A lot of time has passed between then and now, and a lot of other formative things have happened, but that was the beginning of me becoming the minister I am now. I'm thankful to that group of people for starting that process, for helping me love the Bible and take it seriously. But if I could go back, there are some things I'd like to say to them. They are the things I want to say when I hear Mark Driscoll, or read the more vitriolic comments of my complementarian brothers, or meet people who define masculinity, femininity, manhood, and womanhood very narrowly and attribute limited roles and characteristics to those terms.
I would like to tell them that I am who I am, do what I do, and believe what I believe, not despite what the Bible says, but because of it. Not because I decided that I didn't like it and could therefore ignore it, but because I love it and take it as a whole, and use the overarching themes and consistent threads within it to interpret the individual verses.
I would like to tell them: you keep using that word, Bible. I do not think it means what you think it means. The Bible exists to teach us about God, guide us in how we live in the world, and give us hope in God's future. It is not a science textbook, an etiquette manual, corporate bylaws, or a weapon with which to beat other people into submission.
You keep using that word, feminine. I do not think it means what you think it means. Femininity is not by nature soft, feeble, compassionate, cowardly, imbecilic, nurturing, polite, or inferior. A woman might exhibit any of these characteristics (with the exception of inferiority) and many more - and so might a man. Masculinity is not tough, courageous, unemotional, intelligent, protective, rough-mannered, or superior. A man might be these things, and so might a woman. And if you define God as masculine because, as Driscoll claims, God protects and disciplines (like a father) in addition to nurturing (like a mother), well, I'm guessing you don't know any mothers very well.
You keep using that word, equal. I do not think it means what you think it means. If one group of people is limited to a particular set of roles while another group has access to all roles, they are not equal. If one group is subordinate to another group, they are not equal. If the abilities and assumed characteristics of one group are considered to be less valuable and versatile than those of the other group, they are not equal.
You keep using that word, Gospel. I do not think it means what you think it means. "Believe exactly what I believe and adhere to my ideas about who you should be because it's the only way God will love you and not throw you into hell" is not good news.

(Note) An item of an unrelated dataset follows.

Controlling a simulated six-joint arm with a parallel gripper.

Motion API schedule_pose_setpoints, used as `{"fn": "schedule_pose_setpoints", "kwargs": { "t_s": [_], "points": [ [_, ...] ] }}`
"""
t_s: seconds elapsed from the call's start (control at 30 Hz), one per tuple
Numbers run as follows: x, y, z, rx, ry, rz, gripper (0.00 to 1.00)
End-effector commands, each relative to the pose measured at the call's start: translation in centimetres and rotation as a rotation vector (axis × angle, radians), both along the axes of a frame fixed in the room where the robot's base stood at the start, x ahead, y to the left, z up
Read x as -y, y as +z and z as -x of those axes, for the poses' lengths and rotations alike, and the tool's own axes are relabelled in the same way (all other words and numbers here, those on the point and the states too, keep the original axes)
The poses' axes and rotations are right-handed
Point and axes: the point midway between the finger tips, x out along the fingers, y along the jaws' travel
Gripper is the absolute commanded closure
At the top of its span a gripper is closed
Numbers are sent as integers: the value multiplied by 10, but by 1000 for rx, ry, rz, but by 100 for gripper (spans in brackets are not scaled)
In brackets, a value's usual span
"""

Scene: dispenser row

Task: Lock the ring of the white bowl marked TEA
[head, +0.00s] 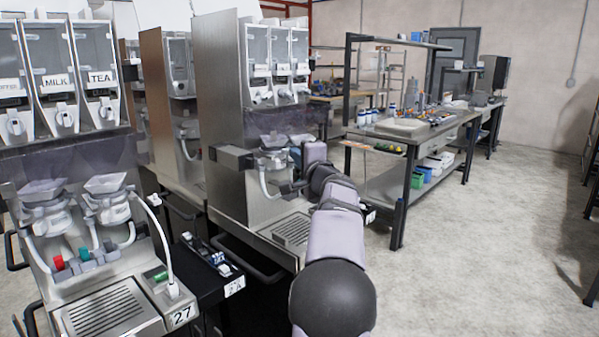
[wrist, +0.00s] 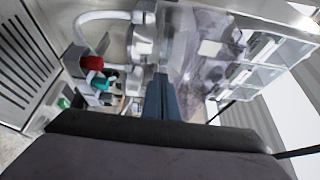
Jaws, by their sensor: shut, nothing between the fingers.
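In the head view, my arm reaches to the bowls of the second machine, and my gripper is largely hidden by its own wrist. In the wrist view, the shut fingers of my gripper (wrist: 161,80) point at a pale bowl assembly (wrist: 144,42), with nothing between them. Whether they touch it I cannot tell. A white bowl (head: 270,141) shows left of my wrist in the head view. No TEA mark can be read on any bowl, and the ring's position is not clear. A canister labelled TEA (head: 101,77) is on the nearer machine at left.
In the wrist view, a red knob (wrist: 92,63) and a teal knob (wrist: 104,81) sit beside the bowl assembly. A drip tray (wrist: 28,65) lies at left. A workbench (head: 415,135) stands behind.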

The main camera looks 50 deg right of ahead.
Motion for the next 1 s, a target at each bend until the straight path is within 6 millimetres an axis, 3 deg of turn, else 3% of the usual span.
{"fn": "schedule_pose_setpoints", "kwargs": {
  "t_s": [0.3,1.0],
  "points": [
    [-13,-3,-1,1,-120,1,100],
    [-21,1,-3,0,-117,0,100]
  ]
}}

Most of all, you keep using that Word. I do not think it means what you think it means. The Word is not a rigid text that prescribes our every move. It is not a set of verses that can be plucked from the whole at will without consideration of context. It is not a document that explains everything clearly for all people in all times and all places apart from the counsel of the Church and the inspiration of the Spirit. The Word is the living, breathing, moving embodiment of God that has been there since the beginning of all things.